We’ve previously looked at the use of sequence NEXTVAL as a column default in Oracle 12c and the ability to use column defaults when an inserted value is NULL. Oracle has another change in 12c to help out in the area of column default; identity columns.

Developers coming to Oracle from other database platforms are sometimes perplexed about the need to create sequence objects to populate simple integer primary key columns. The complaint typically is one of “Why doesn’t Oracle just do this for me?” and identity columns are directly aimed at this complaint.
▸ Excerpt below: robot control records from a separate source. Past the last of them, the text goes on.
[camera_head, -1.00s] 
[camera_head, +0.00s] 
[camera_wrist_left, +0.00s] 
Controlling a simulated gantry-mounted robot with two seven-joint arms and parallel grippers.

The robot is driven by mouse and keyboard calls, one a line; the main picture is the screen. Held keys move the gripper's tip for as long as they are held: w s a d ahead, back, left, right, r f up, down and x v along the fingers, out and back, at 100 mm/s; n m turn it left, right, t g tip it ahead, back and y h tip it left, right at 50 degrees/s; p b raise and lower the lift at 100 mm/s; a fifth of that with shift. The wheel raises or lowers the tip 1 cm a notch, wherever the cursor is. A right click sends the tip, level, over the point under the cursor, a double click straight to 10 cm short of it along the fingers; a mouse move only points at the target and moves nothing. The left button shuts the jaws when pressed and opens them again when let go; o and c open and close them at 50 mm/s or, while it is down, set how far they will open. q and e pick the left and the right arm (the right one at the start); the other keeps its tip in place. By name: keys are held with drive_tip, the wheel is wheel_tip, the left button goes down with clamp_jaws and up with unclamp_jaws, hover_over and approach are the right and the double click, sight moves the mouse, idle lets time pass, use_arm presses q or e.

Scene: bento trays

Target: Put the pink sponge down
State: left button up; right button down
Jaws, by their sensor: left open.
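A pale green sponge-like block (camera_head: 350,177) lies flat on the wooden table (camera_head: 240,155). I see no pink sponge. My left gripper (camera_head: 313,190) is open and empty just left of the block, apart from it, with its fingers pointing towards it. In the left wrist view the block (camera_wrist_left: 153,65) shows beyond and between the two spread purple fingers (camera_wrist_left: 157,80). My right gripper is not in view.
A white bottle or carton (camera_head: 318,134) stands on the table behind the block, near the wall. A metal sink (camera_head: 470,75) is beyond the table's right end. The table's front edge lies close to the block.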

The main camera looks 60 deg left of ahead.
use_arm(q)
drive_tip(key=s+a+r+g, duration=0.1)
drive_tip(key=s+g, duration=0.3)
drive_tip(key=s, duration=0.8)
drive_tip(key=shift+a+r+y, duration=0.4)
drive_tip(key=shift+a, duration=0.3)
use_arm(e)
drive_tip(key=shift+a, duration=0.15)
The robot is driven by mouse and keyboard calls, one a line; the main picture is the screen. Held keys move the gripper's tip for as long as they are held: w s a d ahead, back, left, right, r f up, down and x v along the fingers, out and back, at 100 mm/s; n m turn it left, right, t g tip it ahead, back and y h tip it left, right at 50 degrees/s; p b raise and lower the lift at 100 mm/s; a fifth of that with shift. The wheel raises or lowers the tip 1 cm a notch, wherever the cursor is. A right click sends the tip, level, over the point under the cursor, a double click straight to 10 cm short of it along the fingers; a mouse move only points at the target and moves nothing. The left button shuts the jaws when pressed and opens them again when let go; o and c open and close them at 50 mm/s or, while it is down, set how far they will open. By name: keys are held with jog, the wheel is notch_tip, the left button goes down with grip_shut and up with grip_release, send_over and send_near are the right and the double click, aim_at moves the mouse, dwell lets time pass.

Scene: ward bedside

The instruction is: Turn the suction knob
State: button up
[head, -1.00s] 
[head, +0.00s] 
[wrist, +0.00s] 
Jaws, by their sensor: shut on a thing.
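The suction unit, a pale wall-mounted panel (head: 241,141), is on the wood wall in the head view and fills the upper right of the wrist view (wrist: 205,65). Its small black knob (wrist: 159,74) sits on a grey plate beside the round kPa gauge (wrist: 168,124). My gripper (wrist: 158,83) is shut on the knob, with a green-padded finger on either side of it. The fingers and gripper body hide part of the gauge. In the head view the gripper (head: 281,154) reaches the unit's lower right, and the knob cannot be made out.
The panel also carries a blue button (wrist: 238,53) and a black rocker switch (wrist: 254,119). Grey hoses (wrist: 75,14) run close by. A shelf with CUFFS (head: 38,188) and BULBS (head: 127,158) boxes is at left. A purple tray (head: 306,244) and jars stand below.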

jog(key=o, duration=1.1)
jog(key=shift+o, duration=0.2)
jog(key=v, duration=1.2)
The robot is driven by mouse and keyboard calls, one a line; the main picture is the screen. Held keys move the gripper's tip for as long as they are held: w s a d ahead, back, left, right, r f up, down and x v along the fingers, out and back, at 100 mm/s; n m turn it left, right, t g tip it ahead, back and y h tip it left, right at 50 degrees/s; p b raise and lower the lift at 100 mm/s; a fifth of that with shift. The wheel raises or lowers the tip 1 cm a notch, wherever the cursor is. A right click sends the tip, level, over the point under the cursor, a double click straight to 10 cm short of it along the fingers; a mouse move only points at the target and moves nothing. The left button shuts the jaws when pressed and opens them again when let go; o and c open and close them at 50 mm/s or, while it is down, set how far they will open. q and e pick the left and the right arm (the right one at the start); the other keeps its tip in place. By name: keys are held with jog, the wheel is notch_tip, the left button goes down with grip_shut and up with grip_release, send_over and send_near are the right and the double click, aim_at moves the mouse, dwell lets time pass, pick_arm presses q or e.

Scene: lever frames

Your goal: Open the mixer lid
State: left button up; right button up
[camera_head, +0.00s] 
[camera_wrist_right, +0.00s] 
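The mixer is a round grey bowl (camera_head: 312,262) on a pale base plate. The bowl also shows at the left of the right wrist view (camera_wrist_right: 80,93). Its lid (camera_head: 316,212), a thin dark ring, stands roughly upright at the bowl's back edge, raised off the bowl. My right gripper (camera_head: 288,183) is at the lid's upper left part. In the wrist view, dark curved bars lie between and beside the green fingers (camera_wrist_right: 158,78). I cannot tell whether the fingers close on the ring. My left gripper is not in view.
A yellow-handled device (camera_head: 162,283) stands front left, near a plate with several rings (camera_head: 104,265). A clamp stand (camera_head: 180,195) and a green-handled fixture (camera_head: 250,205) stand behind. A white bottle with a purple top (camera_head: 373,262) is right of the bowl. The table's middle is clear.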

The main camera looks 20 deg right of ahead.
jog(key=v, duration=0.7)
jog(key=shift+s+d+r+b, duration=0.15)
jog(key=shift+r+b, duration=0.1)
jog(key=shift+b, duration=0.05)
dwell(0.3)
In it’s simplest form, an identity column is declared as:

CREATE TABLE test_table
   (id      NUMBER(12) GENERATED AS IDENTITY
   ,padding CHAR(30) NOT NULL)

Oracle will automatically add a NOT NULL constraint to the identity column. No unique index or primary key constraint is added though so you will need to define those yourself, assuming the column will be used as a table key.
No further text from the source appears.